Exercise instructions:
Only the lines from the one holding "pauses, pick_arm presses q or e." through the one holding "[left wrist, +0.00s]" are to be retyped, exactly as they appear, with both boundary lines included.

Listed entries:
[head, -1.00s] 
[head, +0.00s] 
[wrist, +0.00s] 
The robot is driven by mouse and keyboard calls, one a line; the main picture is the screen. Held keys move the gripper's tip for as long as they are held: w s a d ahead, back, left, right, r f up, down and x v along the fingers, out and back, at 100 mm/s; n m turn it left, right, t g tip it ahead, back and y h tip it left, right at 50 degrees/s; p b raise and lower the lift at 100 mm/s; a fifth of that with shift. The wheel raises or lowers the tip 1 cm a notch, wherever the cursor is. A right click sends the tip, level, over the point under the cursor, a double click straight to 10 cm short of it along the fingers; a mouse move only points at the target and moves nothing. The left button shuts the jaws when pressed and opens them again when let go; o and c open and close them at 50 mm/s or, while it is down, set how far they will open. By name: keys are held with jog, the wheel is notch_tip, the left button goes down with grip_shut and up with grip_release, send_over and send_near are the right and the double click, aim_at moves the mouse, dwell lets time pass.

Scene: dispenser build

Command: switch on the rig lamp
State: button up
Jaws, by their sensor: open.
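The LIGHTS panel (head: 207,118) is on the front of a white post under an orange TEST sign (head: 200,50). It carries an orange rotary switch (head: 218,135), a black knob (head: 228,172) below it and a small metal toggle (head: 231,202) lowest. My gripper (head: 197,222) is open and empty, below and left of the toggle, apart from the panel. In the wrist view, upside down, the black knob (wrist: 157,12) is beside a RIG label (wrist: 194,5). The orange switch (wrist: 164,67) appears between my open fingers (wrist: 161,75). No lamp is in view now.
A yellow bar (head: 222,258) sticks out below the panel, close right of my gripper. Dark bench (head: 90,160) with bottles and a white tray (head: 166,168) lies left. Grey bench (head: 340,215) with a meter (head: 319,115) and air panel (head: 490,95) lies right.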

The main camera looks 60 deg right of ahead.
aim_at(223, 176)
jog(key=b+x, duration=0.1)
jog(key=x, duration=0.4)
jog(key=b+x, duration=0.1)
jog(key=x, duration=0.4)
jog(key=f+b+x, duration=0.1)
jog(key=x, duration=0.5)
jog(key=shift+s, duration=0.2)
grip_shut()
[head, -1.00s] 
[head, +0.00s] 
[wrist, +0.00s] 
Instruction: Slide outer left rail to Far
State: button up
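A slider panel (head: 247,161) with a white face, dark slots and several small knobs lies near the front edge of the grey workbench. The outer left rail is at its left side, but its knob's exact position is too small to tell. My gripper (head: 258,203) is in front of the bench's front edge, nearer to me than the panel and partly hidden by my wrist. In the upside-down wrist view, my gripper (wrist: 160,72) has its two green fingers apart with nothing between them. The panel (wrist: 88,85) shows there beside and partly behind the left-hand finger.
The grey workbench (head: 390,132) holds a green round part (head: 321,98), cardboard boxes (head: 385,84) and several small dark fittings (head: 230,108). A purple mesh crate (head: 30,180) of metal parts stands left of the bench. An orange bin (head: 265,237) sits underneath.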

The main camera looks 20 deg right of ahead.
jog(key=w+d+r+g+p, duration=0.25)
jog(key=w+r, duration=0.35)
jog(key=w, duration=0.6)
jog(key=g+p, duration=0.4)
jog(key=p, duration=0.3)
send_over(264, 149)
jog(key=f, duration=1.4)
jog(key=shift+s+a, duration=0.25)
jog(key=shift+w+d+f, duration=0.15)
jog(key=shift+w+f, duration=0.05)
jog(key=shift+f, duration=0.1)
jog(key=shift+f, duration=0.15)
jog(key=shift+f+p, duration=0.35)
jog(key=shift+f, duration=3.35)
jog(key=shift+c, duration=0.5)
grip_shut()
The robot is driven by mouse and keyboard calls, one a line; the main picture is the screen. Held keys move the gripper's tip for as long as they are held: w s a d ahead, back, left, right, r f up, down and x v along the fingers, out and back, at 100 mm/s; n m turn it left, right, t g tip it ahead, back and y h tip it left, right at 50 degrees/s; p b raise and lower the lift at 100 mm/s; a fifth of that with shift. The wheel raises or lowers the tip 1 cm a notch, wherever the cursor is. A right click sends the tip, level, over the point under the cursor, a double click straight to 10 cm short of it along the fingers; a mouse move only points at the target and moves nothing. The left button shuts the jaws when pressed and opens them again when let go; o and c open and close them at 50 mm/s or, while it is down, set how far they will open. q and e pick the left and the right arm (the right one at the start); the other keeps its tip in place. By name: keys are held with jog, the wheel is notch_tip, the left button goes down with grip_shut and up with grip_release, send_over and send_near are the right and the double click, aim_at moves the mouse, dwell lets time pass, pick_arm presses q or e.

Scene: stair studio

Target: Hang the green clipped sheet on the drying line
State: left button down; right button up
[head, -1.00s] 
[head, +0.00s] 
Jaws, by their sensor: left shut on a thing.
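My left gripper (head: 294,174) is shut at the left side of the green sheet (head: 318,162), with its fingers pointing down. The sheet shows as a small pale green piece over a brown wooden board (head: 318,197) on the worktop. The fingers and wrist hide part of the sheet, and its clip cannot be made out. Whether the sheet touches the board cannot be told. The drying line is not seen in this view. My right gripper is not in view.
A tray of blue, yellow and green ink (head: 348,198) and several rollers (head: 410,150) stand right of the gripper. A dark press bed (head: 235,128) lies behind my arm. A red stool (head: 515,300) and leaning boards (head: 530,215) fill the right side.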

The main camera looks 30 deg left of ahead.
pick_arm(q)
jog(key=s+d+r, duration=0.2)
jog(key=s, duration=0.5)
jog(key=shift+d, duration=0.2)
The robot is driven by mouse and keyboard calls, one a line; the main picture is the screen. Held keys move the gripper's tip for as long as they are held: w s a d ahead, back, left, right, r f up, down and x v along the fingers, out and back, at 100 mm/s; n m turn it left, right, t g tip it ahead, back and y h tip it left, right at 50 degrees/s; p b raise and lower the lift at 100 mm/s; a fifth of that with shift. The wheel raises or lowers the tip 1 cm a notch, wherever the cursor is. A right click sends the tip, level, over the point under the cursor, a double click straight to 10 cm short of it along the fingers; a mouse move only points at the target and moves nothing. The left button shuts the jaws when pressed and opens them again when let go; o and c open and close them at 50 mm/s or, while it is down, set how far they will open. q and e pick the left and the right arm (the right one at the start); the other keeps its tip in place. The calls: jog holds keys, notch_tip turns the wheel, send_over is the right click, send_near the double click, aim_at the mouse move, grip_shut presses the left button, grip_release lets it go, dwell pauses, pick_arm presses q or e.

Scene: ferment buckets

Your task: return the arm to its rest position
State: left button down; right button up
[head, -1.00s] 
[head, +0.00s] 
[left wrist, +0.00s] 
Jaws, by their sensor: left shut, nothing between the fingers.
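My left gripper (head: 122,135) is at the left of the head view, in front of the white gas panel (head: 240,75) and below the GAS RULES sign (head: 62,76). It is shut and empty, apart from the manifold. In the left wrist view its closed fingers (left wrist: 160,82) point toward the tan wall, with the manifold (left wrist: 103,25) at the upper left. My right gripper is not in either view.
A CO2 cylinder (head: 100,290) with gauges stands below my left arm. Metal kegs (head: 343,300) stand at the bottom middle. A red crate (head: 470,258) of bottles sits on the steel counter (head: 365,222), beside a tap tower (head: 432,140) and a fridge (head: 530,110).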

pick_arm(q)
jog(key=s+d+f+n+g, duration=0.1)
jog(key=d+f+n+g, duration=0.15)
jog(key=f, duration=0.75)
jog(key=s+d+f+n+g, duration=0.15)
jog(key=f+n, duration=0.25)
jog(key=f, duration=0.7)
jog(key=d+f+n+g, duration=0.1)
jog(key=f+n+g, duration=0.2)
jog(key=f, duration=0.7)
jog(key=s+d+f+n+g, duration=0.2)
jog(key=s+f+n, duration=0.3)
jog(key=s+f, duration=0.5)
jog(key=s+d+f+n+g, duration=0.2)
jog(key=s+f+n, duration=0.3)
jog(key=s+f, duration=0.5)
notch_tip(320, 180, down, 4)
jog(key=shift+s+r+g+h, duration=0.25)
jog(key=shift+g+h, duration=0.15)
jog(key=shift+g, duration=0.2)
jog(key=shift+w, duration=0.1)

Task solution:
The robot is driven by mouse and keyboard calls, one a line; the main picture is the screen. Held keys move the gripper's tip for as long as they are held: w s a d ahead, back, left, right, r f up, down and x v along the fingers, out and back, at 100 mm/s; n m turn it left, right, t g tip it ahead, back and y h tip it left, right at 50 degrees/s; p b raise and lower the lift at 100 mm/s; a fifth of that with shift. The wheel raises or lowers the tip 1 cm a notch, wherever the cursor is. A right click sends the tip, level, over the point under the cursor, a double click straight to 10 cm short of it along the fingers; a mouse move only points at the target and moves nothing. The left button shuts the jaws when pressed and opens them again when let go; o and c open and close them at 50 mm/s or, while it is down, set how far they will open. q and e pick the left and the right arm (the right one at the start); the other keeps its tip in place. The calls: jog holds keys, notch_tip turns the wheel, send_over is the right click, send_near the double click, aim_at the mouse move, grip_shut presses the left button, grip_release lets it go, dwell pauses, pick_arm presses q or e.

Scene: ferment buckets

Your task: return the arm to its rest position
State: left button down; right button up
[head, -1.00s] 
[head, +0.00s] 
[left wrist, +0.00s] 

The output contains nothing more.